We think at best the possession of the premises by the plaintiff, after the year 1916 was, as shown by the testimony given at the trial, a mere scrambling one, wholly insufficient 1 and lacking in every essential element upon which to predicate his action under our statutes. Sections 3578, 3574, Comp. Laws Utah 1907,- 19 Cyc. p. 1115 (sub. 3); Brooks v. Warren, 5 Utah, 118, 13 Pac. 175. In order for the plaintiff to succesfully maintain his action against the defendant it was incumbent upon him to show, as required by section 3582, Comp. Laws Utah 1907: (1) That there was a forcible entry or a forcible detainer by the defendant; (2) that the plaintiff was peaceably in the actual possession at the time of the *245forcible entry or was entitled to the possession at the time of the forcible detainer. None of these elements were established by the testimony at the trial before the district court. It follows that the judgment of the district court, in effect dismissing the plaintiff’s action, was a proper one.

The purpose of actions of forcible entry and detainer under statutes like ours is to afford the complaining party a remedy to have restored to him the possession of real 2 property unlawfully entered upon and detained with force or strong hand, without resorting to physical force or breach of the peace. The question of title is not ordinarily involved nor to be determined. We think the trial court was in error in assuming to render judgment 'and decree in defendant’s favor quieting the title to the premises involved in this action.

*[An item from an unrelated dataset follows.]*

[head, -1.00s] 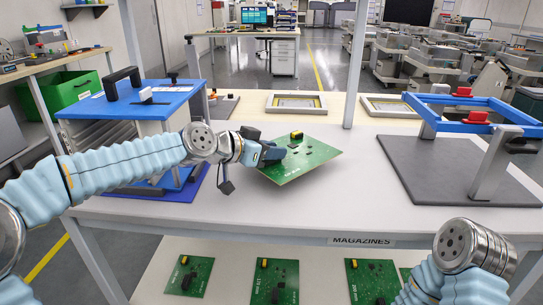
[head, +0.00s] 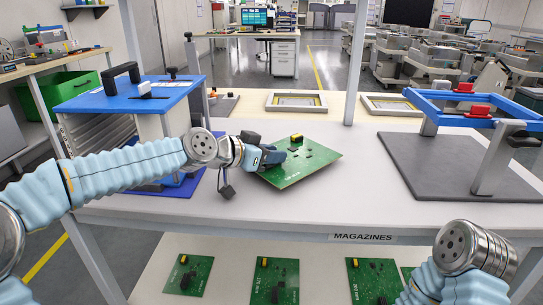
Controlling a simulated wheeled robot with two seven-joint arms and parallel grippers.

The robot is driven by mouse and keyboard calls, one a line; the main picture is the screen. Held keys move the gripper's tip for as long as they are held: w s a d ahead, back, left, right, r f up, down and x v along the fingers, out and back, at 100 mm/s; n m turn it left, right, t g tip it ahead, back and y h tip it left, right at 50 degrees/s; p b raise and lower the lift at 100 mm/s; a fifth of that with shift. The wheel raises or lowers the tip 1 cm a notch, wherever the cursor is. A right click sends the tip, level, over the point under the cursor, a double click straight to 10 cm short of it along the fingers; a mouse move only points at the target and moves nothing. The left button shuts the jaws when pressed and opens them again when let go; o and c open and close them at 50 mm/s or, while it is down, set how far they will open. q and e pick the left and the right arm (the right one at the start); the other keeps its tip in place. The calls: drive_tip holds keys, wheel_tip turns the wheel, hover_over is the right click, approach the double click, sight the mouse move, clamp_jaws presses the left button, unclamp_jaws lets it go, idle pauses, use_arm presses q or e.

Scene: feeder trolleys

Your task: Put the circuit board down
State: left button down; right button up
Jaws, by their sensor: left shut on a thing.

It is therefore ordered that that portion of the judgment and decree of the district court quieting the title to the premises involved in this action and awarding, the defendant injunctive relief against the plaintiff be reversed, vacated, and set aside ; and as to that portion ordering that the plaintiff take nothing by reason of his complaint herein, and awarding costs to defendant, the judgment of the district court is affirmed. Each party to pay his own costs of this appeal.

FRICK, C. J., and McCARTY, THURMAN, and GIDEON, JJ., concur.